Los futuristas de Marinetti, siempre visionarios, descubrieron el erotismo subliminal de la producción industrializada y la sintetizaron en aquella afirmación irrefutable: “Un carro de carreras es más bello que la Victoria de Samotracia”. Por su parte, los seguidores de André Breton, en una más de las paradojas de su estética, limitaron el erotismo a su aparición en una supuesta geografía onírica donde el cuerpo desnudo, como en Delvaux, es el más inofensivo. Le correspondería a Dalí, siempre transgresor, incluso frente a sus compañeros de secta, proponer una inquietante experiencia del género con sus desnudos inesperados. Más inquietantes, los expresionistas alemanes, y sus cuerpos, recorridos por una violencia de freudiano perfil, son una escritura desgarrada y musical de la gran confusión general. Ese trastrocamiento que anunciaba la llegada de los totalitarismos en Rusia, Italia y Alemania, con su soterrado puritanismo, donde la expresión del eros sería perseguida y asfixiada.
Malos tiempos para el desnudo, que se prolongarían en la posguerra con la imposición del abstraccionismo en todas sus formas.

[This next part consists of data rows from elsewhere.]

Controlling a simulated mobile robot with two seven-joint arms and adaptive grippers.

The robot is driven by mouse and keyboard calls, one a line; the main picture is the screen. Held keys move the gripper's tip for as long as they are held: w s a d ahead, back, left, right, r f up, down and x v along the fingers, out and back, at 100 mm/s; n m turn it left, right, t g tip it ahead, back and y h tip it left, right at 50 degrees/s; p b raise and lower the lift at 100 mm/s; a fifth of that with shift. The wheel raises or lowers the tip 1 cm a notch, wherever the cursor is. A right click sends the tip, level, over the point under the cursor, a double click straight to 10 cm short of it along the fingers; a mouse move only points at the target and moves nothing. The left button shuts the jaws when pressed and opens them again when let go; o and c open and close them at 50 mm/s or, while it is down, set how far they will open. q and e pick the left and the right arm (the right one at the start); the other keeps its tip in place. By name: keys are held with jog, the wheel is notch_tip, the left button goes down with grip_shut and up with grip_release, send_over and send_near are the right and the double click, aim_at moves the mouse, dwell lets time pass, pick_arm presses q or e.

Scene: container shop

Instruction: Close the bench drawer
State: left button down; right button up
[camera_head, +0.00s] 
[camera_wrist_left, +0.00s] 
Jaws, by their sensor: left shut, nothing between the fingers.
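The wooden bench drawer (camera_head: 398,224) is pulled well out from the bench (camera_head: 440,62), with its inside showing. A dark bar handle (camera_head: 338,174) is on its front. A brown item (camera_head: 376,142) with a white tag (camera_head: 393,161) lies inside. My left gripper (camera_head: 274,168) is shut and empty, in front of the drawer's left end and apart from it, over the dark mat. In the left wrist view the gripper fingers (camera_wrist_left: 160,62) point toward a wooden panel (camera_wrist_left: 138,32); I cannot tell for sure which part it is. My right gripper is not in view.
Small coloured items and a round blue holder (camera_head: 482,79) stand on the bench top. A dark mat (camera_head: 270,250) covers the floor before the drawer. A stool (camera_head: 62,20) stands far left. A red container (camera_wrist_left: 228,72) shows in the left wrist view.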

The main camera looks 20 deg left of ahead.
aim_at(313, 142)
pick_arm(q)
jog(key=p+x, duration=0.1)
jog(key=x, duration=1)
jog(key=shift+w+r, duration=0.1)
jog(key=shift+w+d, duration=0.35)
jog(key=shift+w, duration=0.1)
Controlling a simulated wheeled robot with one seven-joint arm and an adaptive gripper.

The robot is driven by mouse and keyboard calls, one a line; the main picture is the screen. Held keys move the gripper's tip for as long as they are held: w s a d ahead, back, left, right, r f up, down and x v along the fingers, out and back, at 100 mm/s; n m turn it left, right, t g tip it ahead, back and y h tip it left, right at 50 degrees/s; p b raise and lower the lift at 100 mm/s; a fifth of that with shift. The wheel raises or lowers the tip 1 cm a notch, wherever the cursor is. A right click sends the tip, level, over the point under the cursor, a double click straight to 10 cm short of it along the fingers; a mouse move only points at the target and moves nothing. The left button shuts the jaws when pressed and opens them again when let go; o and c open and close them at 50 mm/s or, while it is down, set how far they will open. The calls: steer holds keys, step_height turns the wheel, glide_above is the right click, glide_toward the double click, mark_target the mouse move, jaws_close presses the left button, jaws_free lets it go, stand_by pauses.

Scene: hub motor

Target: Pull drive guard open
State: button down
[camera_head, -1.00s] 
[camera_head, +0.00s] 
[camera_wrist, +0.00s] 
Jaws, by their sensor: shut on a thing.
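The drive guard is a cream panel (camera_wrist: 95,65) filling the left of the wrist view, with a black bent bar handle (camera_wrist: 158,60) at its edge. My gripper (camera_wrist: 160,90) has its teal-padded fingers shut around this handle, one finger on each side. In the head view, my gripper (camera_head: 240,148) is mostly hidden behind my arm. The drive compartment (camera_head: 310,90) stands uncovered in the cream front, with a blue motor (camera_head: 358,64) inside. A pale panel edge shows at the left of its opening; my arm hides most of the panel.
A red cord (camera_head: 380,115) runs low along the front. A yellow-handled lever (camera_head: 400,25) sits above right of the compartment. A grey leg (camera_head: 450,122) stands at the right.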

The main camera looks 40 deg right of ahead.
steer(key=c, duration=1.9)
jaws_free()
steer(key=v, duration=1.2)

La conciencia de la catástrofe había reducido a los artistas al “escapismo” de lo abstracto. La realidad parecía demasiado criminal para merecer sus desvelos. Uno de sus grandes maestros, el ruso-norteamericano Mark Rothko, había explorado el desnudo en una serie de telas expresionistas, realizadas hacia los años cuarenta, que fueron relegadas ante la escogencia de una iconografía no objetiva. Parecía que la pintura al desnudo había llegado a su fin después de su brillante trayectoria. Las reiteraciones de Picasso ya no parecían dignas de atención, en su figurativismo y arcaica insistencia en la preeminencia de la sexualidad. No obstante, de manera paralela, y a pesar de la apoteosis de los lenguajes abstractos, un grupo de pintores, no pocos de los cuales en Latinoamérica, se empeñaban en mantener viva la tradición, en resucitar el arte muerto del desnudo. Se sabían aislados “en una época / que demandaba una imagen / de su acelerada mueca / algo para el gusto moderno / no, en todo caso la gracia ática. / La época demandaba un molde en yeso / hecho a la carrera, / una prosa cinematográfica, no precisamente alabastro / o la escultura de la rima”. El abstraccionismo no fue el “fin de la pintura” y una de las salidas de este conflicto, fue volver al desnudo, como siempre lo entendieron gente como Derain y Balthus y lo siguen entendiendo talentos posmodernos como los de John Currin o los hermanos Chapman.